The last thing that struck me at the end of the first month was the falling away of relationships. I don’t mean friendships, those have been solid thankfully, but all the people who you knew through your horse. There’s the farrier, the vets, the people, the equine dentist that work at tack and feed stores. These people weren’t friends, but they were people who I had come to know over these last nine years more deeply than simple run of the mill acquaintances. Each of them knew Blue in their own way whether it was hearing me talk about him or first hand knowledge. Suddenly, you are not seeing those faces anymore. Even if I were to get another horse tomorrow, some of those connections, like the feed store, would not be so needed. Blue had special feed needs that I purchased, so a new horse would most likely not have such needs. Each of these individuals was instrumental though in my time with Blue, especially after he was sick. I can never thank them enough for what they did to help.

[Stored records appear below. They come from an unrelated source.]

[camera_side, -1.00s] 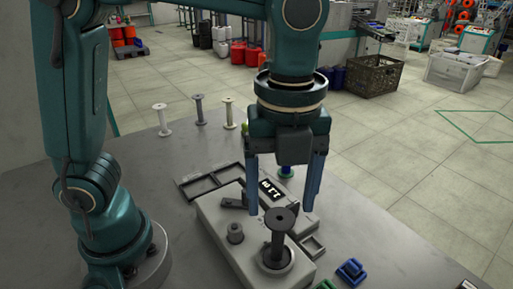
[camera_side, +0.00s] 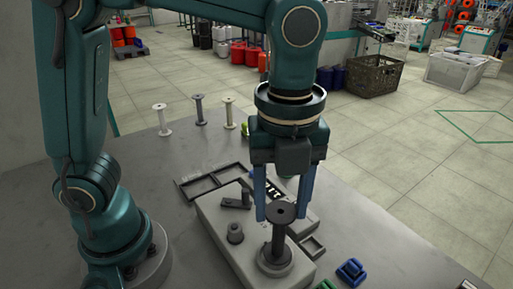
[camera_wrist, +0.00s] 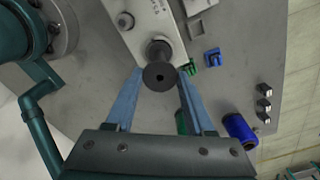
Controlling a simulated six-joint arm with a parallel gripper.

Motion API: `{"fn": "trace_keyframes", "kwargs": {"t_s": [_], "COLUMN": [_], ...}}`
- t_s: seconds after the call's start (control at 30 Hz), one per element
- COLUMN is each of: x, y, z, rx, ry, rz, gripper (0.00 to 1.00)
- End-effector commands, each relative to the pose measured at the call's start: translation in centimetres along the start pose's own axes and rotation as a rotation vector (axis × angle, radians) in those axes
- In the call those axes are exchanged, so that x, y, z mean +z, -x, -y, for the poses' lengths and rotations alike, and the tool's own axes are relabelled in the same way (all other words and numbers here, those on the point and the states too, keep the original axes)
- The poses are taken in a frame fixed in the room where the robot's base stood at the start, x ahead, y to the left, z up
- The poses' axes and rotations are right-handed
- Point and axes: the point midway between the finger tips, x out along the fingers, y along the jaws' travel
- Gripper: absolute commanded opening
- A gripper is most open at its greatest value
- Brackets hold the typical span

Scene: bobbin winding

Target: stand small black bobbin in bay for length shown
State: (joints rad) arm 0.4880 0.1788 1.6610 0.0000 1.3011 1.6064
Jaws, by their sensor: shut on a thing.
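The small black bobbin (camera_side: 279,233) stands upright on the spindle of the grey winding machine (camera_side: 222,217). It also shows from above in the wrist view (camera_wrist: 159,77). My gripper (camera_side: 281,214) points down, with one blue finger on each side of the bobbin just under its top flange, shut on it. In the wrist view the fingertips (camera_wrist: 160,71) flank the bobbin. The machine's black display (camera_side: 272,187) has white digits, partly hidden by my finger. A dark tray with bays (camera_side: 184,182) lies behind the machine, partly hidden.
Pale and grey bobbins (camera_side: 198,109) stand at the back of the table. Blue (camera_side: 351,270) and green (camera_side: 325,285) clips lie at the front right. A blue spool (camera_wrist: 240,128) shows in the wrist view.

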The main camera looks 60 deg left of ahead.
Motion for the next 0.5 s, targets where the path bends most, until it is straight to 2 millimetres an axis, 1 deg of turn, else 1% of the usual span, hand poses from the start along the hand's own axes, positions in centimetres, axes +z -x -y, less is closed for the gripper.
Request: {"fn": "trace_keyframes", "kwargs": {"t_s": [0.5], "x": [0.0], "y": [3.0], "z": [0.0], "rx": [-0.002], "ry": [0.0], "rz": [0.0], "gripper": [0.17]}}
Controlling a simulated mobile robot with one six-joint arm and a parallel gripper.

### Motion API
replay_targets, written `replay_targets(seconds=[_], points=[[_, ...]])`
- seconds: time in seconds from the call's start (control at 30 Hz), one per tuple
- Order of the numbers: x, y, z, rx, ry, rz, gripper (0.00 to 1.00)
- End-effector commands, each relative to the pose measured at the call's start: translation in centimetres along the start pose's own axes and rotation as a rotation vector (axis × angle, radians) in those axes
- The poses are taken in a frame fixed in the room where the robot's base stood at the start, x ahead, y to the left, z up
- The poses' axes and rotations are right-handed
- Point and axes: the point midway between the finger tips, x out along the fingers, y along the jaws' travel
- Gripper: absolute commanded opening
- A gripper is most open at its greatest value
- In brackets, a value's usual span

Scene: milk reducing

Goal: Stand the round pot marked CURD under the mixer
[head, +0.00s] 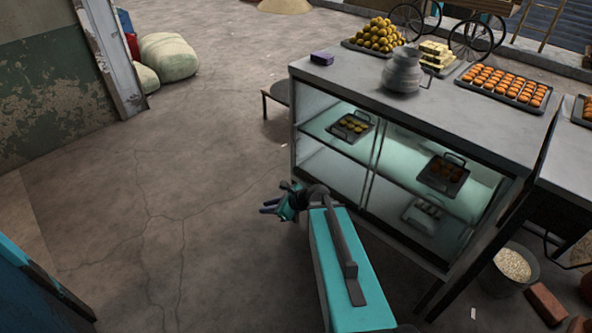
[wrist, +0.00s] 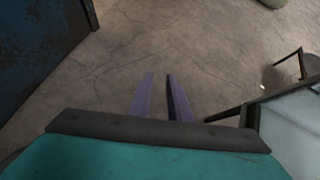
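A grey metal round pot (head: 403,72) with a narrow neck stands upright on the counter top; I can read no CURD marking on it. I cannot pick out a mixer in either view. My gripper (head: 268,207) is left of the glass counter, over bare floor and well apart from the pot. In the wrist view its two purple fingers (wrist: 160,76) have a gap between them and hold nothing.
The glass-fronted counter (head: 345,82) holds trays inside. A low table (head: 276,92) stands behind. Sacks (head: 168,57) lie back left. The left floor is clear.

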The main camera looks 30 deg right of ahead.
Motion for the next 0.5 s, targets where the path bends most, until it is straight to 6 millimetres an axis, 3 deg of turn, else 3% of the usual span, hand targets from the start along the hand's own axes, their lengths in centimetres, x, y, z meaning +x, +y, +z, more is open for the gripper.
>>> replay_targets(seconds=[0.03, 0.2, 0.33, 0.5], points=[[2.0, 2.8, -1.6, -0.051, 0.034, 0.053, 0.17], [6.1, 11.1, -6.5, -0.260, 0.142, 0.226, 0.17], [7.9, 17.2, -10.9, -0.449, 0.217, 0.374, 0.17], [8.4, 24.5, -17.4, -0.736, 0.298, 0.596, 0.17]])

In looking back on this first month, I just have to say, do plan and put your thoughts together on what options you want for emergency situations and end of life options for your horse. Know that none of that will prepare you for the emotional side of the eventual loss, but know that it will make some things easier. I knew, for example, that I wanted Blue cremated, even had the number of Agape in my phone. It saved me on the worst day of my life with having to take on another task. My mind was overloaded, and while I am sure, I could have done it, I am very glad that I didn’t have to do any more than face the fact that Blue was gone.